IT’S appropriate that MPs were debating the Assisted Dying Bill on Friday, 24 hours before Labour committed political suicide and elected Jeremy Corbyn.
The 12 months since last year’s independence referendum have been full of political surprises but the veteran left winger’s elevation surely ranks as the greatest so far.
When he takes his seat on the frontbench for the first time in his career on Monday Corbyn can rely on a big welcome from MPs on every side but his own.
The Tories will be braying at the thought of his inevitably hopeless reign giving them free rein for the next five years.
They ought to be careful what they wish for though. With no credible opposition, the backbenches will lose what little discipline they have and the Government will face headaches courtesy of its own headbangers.
Why SNP MPs are so pro-Corbyn is more curious.
Many like him because his views chime with their own. He is anti-Trident and opposed to the Government’s austerity measures.
Many in the SNP put their showing at the General Election down to their anti-austerity message.
Mhairi Black went as far as to say in her maiden and so far only speech that nationalism had “nothing to do with what happened in Scotland”.
If that is so then surely May’s SNP voters will flock back to a left-wing Labour.
For what is the point in voting for an SNP anti-austerity candidate rather than a Labour anti-austerity candidate who might actually be able to do something about it?
Bear in mind the SNP can win every seat in Scotland, and that is now a genuine possibility not just a figure of speech, but they still could not form a government at Westminster and implement any policies.
One way or another Black’s thesis is about to be put to the test now Corbyn leads the opposition. The more strategic thinkers in the SNP and the party is not short of them trying to plot a course to another independence referendum with a different result think Corbyn could be good for their cause.
One of their number welcomed his victory yesterday on the basis that “he knows nothing about Scotland”.
Corbyn has certainly not been vocal on the constitution though he has said a second independence referendum would not be credible.
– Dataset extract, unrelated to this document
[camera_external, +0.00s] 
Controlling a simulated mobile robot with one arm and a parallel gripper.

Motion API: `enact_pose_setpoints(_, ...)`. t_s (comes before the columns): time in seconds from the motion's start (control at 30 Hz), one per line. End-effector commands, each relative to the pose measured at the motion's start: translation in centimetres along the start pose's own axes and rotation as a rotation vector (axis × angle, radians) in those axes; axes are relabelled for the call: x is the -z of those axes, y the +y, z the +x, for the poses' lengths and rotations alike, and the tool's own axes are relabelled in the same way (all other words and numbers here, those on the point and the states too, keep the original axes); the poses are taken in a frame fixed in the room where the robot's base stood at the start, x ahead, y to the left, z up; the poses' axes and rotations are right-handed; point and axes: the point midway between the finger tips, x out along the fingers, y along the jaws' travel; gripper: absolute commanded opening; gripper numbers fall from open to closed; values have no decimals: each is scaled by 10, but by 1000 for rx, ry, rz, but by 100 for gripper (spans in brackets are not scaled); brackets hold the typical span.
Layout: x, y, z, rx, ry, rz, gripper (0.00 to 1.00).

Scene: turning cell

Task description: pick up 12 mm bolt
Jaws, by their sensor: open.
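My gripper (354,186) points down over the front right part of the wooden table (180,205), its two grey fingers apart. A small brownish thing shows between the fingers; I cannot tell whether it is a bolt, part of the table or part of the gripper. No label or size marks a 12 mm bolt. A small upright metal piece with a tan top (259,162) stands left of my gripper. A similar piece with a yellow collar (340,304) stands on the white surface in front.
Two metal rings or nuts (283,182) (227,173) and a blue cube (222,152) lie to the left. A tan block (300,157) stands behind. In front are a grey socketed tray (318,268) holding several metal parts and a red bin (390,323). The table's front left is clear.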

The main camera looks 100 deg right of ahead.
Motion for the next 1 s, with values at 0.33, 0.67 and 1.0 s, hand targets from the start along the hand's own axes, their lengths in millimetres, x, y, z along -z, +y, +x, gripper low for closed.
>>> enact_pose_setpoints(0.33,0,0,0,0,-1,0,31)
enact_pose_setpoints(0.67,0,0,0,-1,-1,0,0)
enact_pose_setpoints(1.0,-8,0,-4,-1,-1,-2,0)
Yesterday’s coronation was only the second time he’s met Kezia Dugdale, leader of Scottish Labour.
The nationalists hope Corbyn continues to take little interest in his Scottish branch office and the management there will remain as chaotic as it has been for the last few years.
Given a Corbyn-led Labour party is extremely unlikely to win a General Election and appears to have limited interest in achieving that there’s good reason to think rebuilding the Scottish operation will not be a priority for Corbyn in the way it might have been for Scots-born Yvette
Cooper who made a point of beginning her leadership campaign north of the Border.
That would give the SNP a clear run in Holyrood to look at arranging a second independence referendum.
For all parties and politicians have a shelf life, even the SNP and Nicola Sturgeon.
They have a majority in Holyrood now and they probably will again after next May but come the next election the electoral system designed to prevent such an outcome may come back into play.
That leaves a window of five years to cash in Sturgeon’s popularity at the polls in an independence vote.
A cause boosted by the prospect of years of Tory government while Labour wander the wilderness.
With Labour set to descend into factions, infighting and incompetence under Corbyn, the SNP can get to work jemmying that window open.